The Boy in the Striped Pajamas uses the viewpoint of childhood naïvete to critique the absurdities of the Holocaust. Problem is, these absurdities should already be pretty clear to the modern viewer, so such an approach seems, at best, misguided. Rather than attempt to present the horrors of WWII with any kind of contemporary immediacy, director Mark Herman uses the historical lapse of 60-odd years to inject an ironic distance between viewer and subject and make the dominant viewpoints of the Nazis seem ridiculously quaint. Then the film’s sepia-toned glaze gives the picture the look of a museum piece, so that even as Herman ratchets up the hysteria for a final bit of on-screen horror, it seems sufficiently removed in time to shield the viewer from any direct engagement with the horrific events being shown.
In the film’s fanciful conceit, eight-year-old Bruno (Asa Butterfield), whose father is a high-ranking Nazi officer, moves with his family to a military outpost next to a death camp. Lacking the companionship of other young boys, he wanders off against his parent’s orders to the camp and strikes up a (very) unlikely friendship with Shmuel (Jack Scanlon), a young Jewish prisoner, the two communicating through the gaps in the barbed-wire fencing. Soon the lessons Bruno has imbibed through his father’s propaganda rub up against the empirical evidence of his interactions with his new friend: “Isn’t there such a thing as a nice Jew?” the confused Bruno asks his tutor after visiting Shmuel. At first hopelessly naïve (he can’t understand why the prisoner who peels potatoes for his family gave up being a doctor for domestic servitude), Bruno’s narrow worldview soon finds its corrective in Shmuel’s hardened knowingness. The scenes between the two boys are delicately played; often they feel like the carefree interactions of any two youngsters, but they never lose their grounding in bitter reality, Shmuel’s missing teeth, dirt smothered face and prisoner garb (the “striped pajamas” of the title) serving as constant reminders of the underlying circumstances of their friendship.
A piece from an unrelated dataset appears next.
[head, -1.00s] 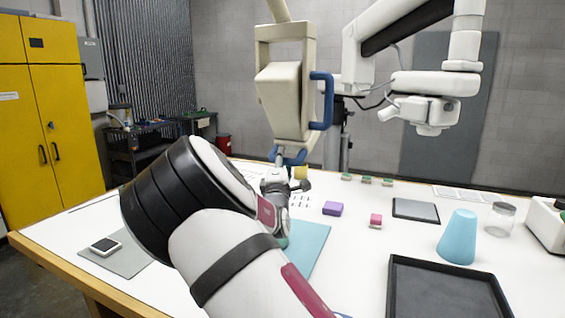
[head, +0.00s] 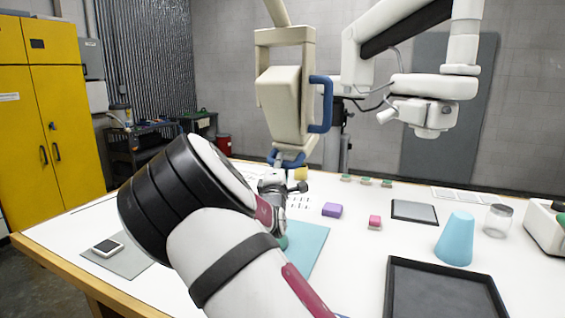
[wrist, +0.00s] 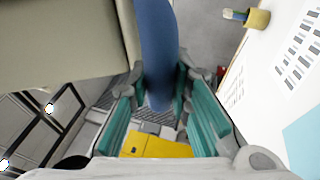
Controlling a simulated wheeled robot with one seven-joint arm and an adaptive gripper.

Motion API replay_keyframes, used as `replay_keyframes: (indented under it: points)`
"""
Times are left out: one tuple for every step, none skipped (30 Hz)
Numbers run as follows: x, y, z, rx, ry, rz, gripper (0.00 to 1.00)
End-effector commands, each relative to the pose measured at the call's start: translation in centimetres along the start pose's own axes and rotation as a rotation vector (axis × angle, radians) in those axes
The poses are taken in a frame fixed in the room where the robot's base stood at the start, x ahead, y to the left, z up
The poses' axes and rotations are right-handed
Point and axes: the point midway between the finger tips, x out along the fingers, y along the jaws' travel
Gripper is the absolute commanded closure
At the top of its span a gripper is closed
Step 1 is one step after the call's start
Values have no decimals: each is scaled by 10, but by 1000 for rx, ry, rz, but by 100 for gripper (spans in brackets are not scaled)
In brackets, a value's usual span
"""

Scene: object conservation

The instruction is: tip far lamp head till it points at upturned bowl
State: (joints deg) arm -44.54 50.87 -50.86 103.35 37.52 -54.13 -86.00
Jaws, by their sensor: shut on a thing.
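A beige lamp head (head: 285,105) with blue handles hangs on an arm above the far side of the table. My gripper (head: 281,170) is just below it, at the blue handle (head: 288,158) on its lower end. In the wrist view my gripper (wrist: 160,85) has its teal fingers on both sides of the blue handle (wrist: 160,45), shut on it. A second, white jointed arm with a white head (head: 425,115) hangs at right. A pale blue, tapered upturned vessel (head: 456,238) stands on the table at right. I cannot make out any other upturned bowl; my arm hides part of the table.
A black tray (head: 440,263) lies at the front right, with a glass jar (head: 499,221) behind it. A grey mat (head: 120,258) lies at left.

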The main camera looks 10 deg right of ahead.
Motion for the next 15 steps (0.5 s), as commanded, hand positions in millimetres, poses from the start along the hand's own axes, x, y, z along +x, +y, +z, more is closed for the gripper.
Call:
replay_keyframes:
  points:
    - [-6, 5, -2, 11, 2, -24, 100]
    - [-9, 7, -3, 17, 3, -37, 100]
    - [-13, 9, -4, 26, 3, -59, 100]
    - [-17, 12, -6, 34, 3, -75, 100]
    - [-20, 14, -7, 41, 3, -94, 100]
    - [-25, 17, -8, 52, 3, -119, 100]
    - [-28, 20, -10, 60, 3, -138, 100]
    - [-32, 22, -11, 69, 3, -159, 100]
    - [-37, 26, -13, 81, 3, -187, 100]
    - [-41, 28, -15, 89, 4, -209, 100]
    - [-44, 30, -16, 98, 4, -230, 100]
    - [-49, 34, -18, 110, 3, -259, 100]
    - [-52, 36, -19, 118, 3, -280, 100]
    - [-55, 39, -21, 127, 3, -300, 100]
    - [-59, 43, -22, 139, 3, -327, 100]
But when Bruno’s away from the camp and we’re reduced to gaping in ironic amazement as his sister lines her wall with Hitler posters or when a young soldier callously remarks on the stench of burning bodies, the film runs into some rather greater difficulties. Then its more or less ludicrous conclusion—though partly in keeping with the film’s fable-like logic—attempts to pack all the gravity of the Holocaust into one hysterical sequence, but this very gravity is undercut by Herman’s decision to call on familiar genre tropes for his exposition. So the lead-in to the final moments plays like a heavily crosscut climax to some cheap thriller (or Birth of a Nation for that matter) while a final trip to the gas chamber is like nothing so much as the payoff in a particularly lurid horror flick. At once too historically removed from its subject and too hysterically committed, Boy in the Striped Pajamas isn’t the first movie to miscalculate in its attempts to bring that most unfilmable of historical events to the screen and if this season’s programming is any indication it certainly won’t be the last.
Skin tones lack detail and are a little pallid (but maybe that was the point) on this Boy in the Striped Pajamas DVD, though Asa Butterfield's sky-blue eyes and writer-director Mark Herman's incessant, clobber-you-over-the-head-and-drag-you-off-to-the-showers prison-bar imagery are crystal clear. The surround sound is nothing to write home about, but dialogue—that is, all of those English-German accents—come through loudly, clearly, and bewilderingly.
The audio commentary by Herman and author John Boyne is a veritable snooze fest, littered with patches of silence. The pair seems more interested in watching the film than actually talking about it. One revealing piece of information is divulged, however, when Boyne mentions the inaccuracy of the comandante's house being located outside the concentration camp, a deliberate move he made in the novel to facilitate the melodrama by keeping the story's two young boys separated by a barbed-wire fence. Other bonus features include the 30-minute, saccharine-scored featurette "Friendship Beyond the Fence" and five deleted scenes, most of which-including a scene in which the comandante's two children discuss what they believe is a "farm" off in the distance-probably could have remained in the film, which is only 90 minutes long.
The description on the back of the box says it best: From "the studio that brought you the Academy Award-winning Life Is Beautiful" comes another Holocaust movie that you're sure to love! Only this time there's no happy ending, or Academy Awards.